**Required work**:
Write out the material again exactly, please, and omit the pictures.

--

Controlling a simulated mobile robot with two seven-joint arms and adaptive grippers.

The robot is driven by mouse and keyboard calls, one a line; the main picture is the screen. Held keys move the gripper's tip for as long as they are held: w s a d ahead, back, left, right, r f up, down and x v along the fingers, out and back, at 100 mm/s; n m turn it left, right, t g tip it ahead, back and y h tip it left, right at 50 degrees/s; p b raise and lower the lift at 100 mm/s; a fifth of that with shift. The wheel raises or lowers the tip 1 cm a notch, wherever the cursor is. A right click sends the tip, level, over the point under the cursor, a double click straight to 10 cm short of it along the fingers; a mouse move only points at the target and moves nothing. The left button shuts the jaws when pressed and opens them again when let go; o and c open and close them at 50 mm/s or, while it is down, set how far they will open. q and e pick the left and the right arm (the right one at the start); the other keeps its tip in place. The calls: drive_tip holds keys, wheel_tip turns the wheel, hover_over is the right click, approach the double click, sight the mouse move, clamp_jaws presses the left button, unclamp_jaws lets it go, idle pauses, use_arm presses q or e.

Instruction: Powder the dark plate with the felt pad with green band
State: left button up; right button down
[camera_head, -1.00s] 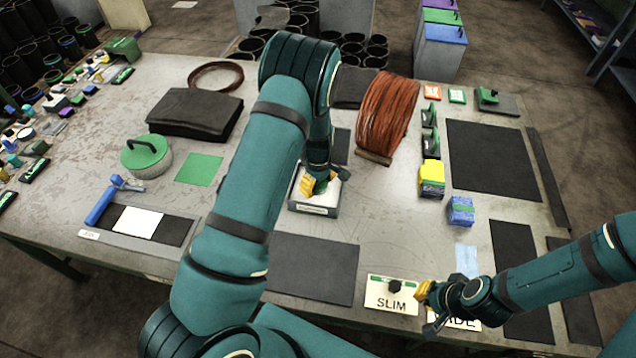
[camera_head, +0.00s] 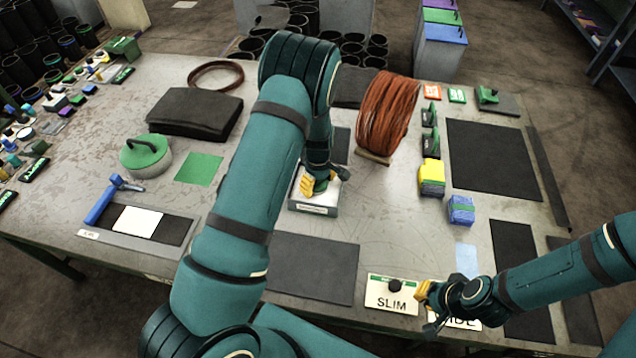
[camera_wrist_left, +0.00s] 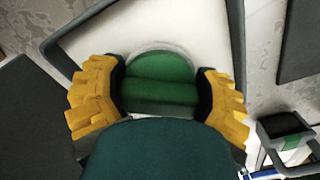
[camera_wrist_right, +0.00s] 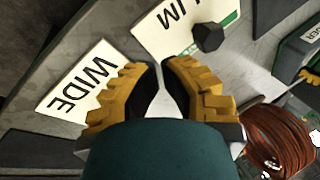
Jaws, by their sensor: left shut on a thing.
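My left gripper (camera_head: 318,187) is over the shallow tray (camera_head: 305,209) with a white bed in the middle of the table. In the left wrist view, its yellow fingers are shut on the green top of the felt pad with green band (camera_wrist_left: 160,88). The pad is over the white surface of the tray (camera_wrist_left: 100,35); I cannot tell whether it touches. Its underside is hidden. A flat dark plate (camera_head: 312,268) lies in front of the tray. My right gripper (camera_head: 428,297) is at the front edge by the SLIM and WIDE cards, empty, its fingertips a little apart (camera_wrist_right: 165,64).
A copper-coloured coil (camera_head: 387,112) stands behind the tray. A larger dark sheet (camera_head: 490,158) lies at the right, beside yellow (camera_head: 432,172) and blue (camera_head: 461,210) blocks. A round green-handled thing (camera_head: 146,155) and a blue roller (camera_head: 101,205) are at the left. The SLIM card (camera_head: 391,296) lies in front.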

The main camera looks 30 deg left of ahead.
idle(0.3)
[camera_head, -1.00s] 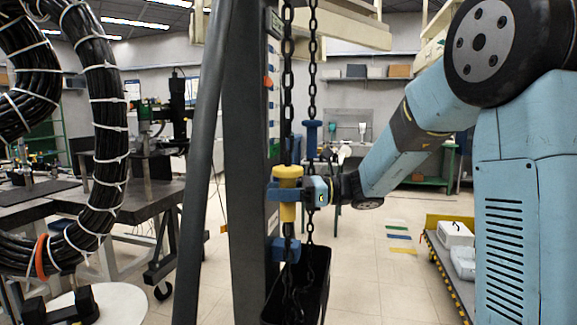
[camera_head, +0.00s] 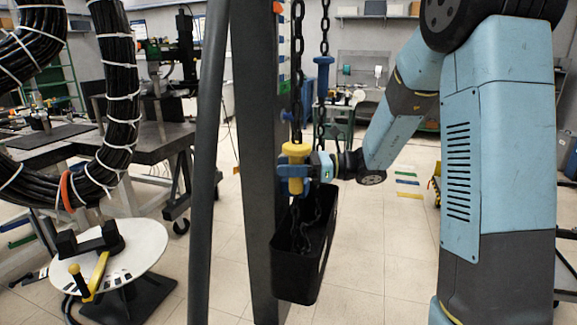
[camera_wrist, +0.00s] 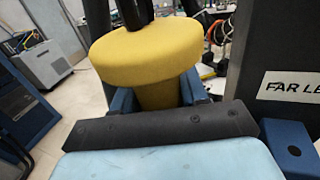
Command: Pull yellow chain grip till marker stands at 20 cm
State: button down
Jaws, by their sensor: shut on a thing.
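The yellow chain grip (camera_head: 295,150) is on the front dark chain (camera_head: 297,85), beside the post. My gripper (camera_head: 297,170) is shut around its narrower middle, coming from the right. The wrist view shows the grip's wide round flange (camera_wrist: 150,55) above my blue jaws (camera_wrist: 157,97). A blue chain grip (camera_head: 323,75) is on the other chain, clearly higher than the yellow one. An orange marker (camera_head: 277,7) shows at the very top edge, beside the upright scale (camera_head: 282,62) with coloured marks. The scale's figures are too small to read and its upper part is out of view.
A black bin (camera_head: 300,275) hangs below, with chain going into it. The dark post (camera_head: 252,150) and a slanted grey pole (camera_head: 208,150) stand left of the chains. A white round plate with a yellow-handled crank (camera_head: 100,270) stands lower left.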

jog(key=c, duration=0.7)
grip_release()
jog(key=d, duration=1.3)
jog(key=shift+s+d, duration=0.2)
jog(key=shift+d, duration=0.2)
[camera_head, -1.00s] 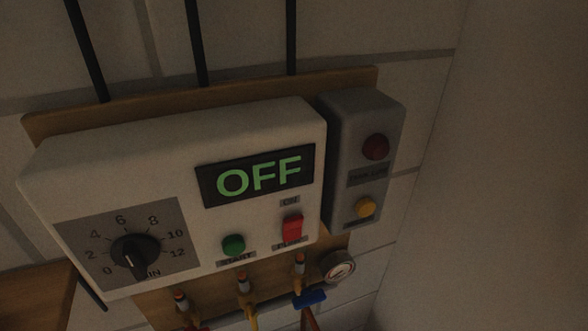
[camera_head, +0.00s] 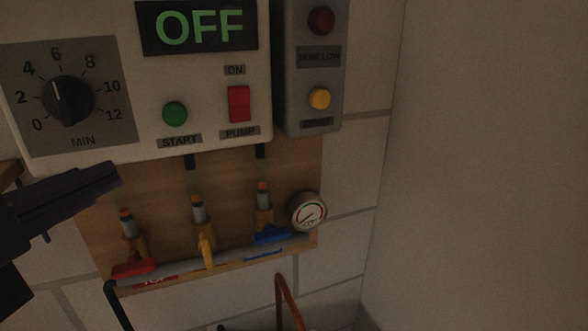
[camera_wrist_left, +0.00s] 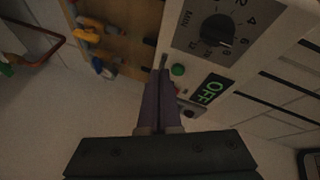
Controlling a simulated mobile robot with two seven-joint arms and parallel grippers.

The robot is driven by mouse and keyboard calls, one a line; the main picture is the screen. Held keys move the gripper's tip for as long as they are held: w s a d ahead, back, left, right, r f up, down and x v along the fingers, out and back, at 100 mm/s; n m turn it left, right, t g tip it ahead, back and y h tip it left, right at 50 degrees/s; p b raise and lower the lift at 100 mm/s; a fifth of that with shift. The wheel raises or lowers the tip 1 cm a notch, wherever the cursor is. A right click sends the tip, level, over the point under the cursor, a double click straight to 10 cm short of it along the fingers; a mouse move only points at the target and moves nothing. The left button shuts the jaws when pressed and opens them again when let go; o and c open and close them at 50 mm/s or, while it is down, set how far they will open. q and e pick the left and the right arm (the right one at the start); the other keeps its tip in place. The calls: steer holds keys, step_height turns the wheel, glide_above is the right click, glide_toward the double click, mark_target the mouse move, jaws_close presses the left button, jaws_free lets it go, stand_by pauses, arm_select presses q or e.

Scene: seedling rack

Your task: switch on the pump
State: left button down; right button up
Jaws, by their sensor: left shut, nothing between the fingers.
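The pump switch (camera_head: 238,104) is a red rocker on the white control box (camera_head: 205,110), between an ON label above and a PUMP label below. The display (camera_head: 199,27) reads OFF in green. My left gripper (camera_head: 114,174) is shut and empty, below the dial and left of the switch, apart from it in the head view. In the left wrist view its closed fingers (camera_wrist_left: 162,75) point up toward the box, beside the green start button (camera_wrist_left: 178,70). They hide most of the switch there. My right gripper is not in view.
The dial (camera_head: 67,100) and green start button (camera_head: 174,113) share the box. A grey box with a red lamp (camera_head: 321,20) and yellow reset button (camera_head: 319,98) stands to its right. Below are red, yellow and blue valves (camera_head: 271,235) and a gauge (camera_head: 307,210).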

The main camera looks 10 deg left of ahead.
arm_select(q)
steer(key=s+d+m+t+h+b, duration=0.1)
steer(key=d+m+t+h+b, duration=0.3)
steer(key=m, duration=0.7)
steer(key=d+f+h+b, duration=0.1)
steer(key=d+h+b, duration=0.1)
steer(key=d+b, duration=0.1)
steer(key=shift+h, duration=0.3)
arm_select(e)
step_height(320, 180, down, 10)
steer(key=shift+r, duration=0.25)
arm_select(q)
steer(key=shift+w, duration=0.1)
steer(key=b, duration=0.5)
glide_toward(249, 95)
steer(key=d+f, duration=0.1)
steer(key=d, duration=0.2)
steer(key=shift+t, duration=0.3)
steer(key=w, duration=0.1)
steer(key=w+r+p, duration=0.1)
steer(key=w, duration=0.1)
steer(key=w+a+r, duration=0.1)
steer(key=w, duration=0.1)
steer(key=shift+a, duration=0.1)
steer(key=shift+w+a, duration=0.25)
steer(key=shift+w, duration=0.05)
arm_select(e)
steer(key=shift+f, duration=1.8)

--

**Complete output**:
Controlling a simulated mobile robot with two seven-joint arms and adaptive grippers.

The robot is driven by mouse and keyboard calls, one a line; the main picture is the screen. Held keys move the gripper's tip for as long as they are held: w s a d ahead, back, left, right, r f up, down and x v along the fingers, out and back, at 100 mm/s; n m turn it left, right, t g tip it ahead, back and y h tip it left, right at 50 degrees/s; p b raise and lower the lift at 100 mm/s; a fifth of that with shift. The wheel raises or lowers the tip 1 cm a notch, wherever the cursor is. A right click sends the tip, level, over the point under the cursor, a double click straight to 10 cm short of it along the fingers; a mouse move only points at the target and moves nothing. The left button shuts the jaws when pressed and opens them again when let go; o and c open and close them at 50 mm/s or, while it is down, set how far they will open. q and e pick the left and the right arm (the right one at the start); the other keeps its tip in place. The calls: drive_tip holds keys, wheel_tip turns the wheel, hover_over is the right click, approach the double click, sight the mouse move, clamp_jaws presses the left button, unclamp_jaws lets it go, idle pauses, use_arm presses q or e.

Instruction: Powder the dark plate with the felt pad with green band
State: left button up; right button down
[camera_head, -1.00s] 
[camera_head, +0.00s] 
[camera_wrist_left, +0.00s] 
[camera_wrist_right, +0.00s] 
Jaws, by their sensor: left shut on a thing.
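My left gripper (camera_head: 318,187) is over the shallow tray (camera_head: 305,209) with a white bed in the middle of the table. In the left wrist view, its yellow fingers are shut on the green top of the felt pad with green band (camera_wrist_left: 160,88). The pad is over the white surface of the tray (camera_wrist_left: 100,35); I cannot tell whether it touches. Its underside is hidden. A flat dark plate (camera_head: 312,268) lies in front of the tray. My right gripper (camera_head: 428,297) is at the front edge by the SLIM and WIDE cards, empty, its fingertips a little apart (camera_wrist_right: 165,64).
A copper-coloured coil (camera_head: 387,112) stands behind the tray. A larger dark sheet (camera_head: 490,158) lies at the right, beside yellow (camera_head: 432,172) and blue (camera_head: 461,210) blocks. A round green-handled thing (camera_head: 146,155) and a blue roller (camera_head: 101,205) are at the left. The SLIM card (camera_head: 391,296) lies in front.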

The main camera looks 30 deg left of ahead.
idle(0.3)
[camera_head, -1.00s] 
[camera_head, +0.00s] 
[camera_wrist, +0.00s] 
Command: Pull yellow chain grip till marker stands at 20 cm
State: button down
Jaws, by their sensor: shut on a thing.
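The yellow chain grip (camera_head: 295,150) is on the front dark chain (camera_head: 297,85), beside the post. My gripper (camera_head: 297,170) is shut around its narrower middle, coming from the right. The wrist view shows the grip's wide round flange (camera_wrist: 150,55) above my blue jaws (camera_wrist: 157,97). A blue chain grip (camera_head: 323,75) is on the other chain, clearly higher than the yellow one. An orange marker (camera_head: 277,7) shows at the very top edge, beside the upright scale (camera_head: 282,62) with coloured marks. The scale's figures are too small to read and its upper part is out of view.
A black bin (camera_head: 300,275) hangs below, with chain going into it. The dark post (camera_head: 252,150) and a slanted grey pole (camera_head: 208,150) stand left of the chains. A white round plate with a yellow-handled crank (camera_head: 100,270) stands lower left.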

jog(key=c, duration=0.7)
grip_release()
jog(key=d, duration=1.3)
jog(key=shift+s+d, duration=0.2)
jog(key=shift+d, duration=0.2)
[camera_head, -1.00s] 
[camera_head, +0.00s] 
[camera_wrist_left, +0.00s] 
Controlling a simulated mobile robot with two seven-joint arms and parallel grippers.

The robot is driven by mouse and keyboard calls, one a line; the main picture is the screen. Held keys move the gripper's tip for as long as they are held: w s a d ahead, back, left, right, r f up, down and x v along the fingers, out and back, at 100 mm/s; n m turn it left, right, t g tip it ahead, back and y h tip it left, right at 50 degrees/s; p b raise and lower the lift at 100 mm/s; a fifth of that with shift. The wheel raises or lowers the tip 1 cm a notch, wherever the cursor is. A right click sends the tip, level, over the point under the cursor, a double click straight to 10 cm short of it along the fingers; a mouse move only points at the target and moves nothing. The left button shuts the jaws when pressed and opens them again when let go; o and c open and close them at 50 mm/s or, while it is down, set how far they will open. q and e pick the left and the right arm (the right one at the start); the other keeps its tip in place. The calls: steer holds keys, step_height turns the wheel, glide_above is the right click, glide_toward the double click, mark_target the mouse move, jaws_close presses the left button, jaws_free lets it go, stand_by pauses, arm_select presses q or e.

Scene: seedling rack

Your task: switch on the pump
State: left button down; right button up
Jaws, by their sensor: left shut, nothing between the fingers.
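The pump switch (camera_head: 238,104) is a red rocker on the white control box (camera_head: 205,110), between an ON label above and a PUMP label below. The display (camera_head: 199,27) reads OFF in green. My left gripper (camera_head: 114,174) is shut and empty, below the dial and left of the switch, apart from it in the head view. In the left wrist view its closed fingers (camera_wrist_left: 162,75) point up toward the box, beside the green start button (camera_wrist_left: 178,70). They hide most of the switch there. My right gripper is not in view.
The dial (camera_head: 67,100) and green start button (camera_head: 174,113) share the box. A grey box with a red lamp (camera_head: 321,20) and yellow reset button (camera_head: 319,98) stands to its right. Below are red, yellow and blue valves (camera_head: 271,235) and a gauge (camera_head: 307,210).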

The main camera looks 10 deg left of ahead.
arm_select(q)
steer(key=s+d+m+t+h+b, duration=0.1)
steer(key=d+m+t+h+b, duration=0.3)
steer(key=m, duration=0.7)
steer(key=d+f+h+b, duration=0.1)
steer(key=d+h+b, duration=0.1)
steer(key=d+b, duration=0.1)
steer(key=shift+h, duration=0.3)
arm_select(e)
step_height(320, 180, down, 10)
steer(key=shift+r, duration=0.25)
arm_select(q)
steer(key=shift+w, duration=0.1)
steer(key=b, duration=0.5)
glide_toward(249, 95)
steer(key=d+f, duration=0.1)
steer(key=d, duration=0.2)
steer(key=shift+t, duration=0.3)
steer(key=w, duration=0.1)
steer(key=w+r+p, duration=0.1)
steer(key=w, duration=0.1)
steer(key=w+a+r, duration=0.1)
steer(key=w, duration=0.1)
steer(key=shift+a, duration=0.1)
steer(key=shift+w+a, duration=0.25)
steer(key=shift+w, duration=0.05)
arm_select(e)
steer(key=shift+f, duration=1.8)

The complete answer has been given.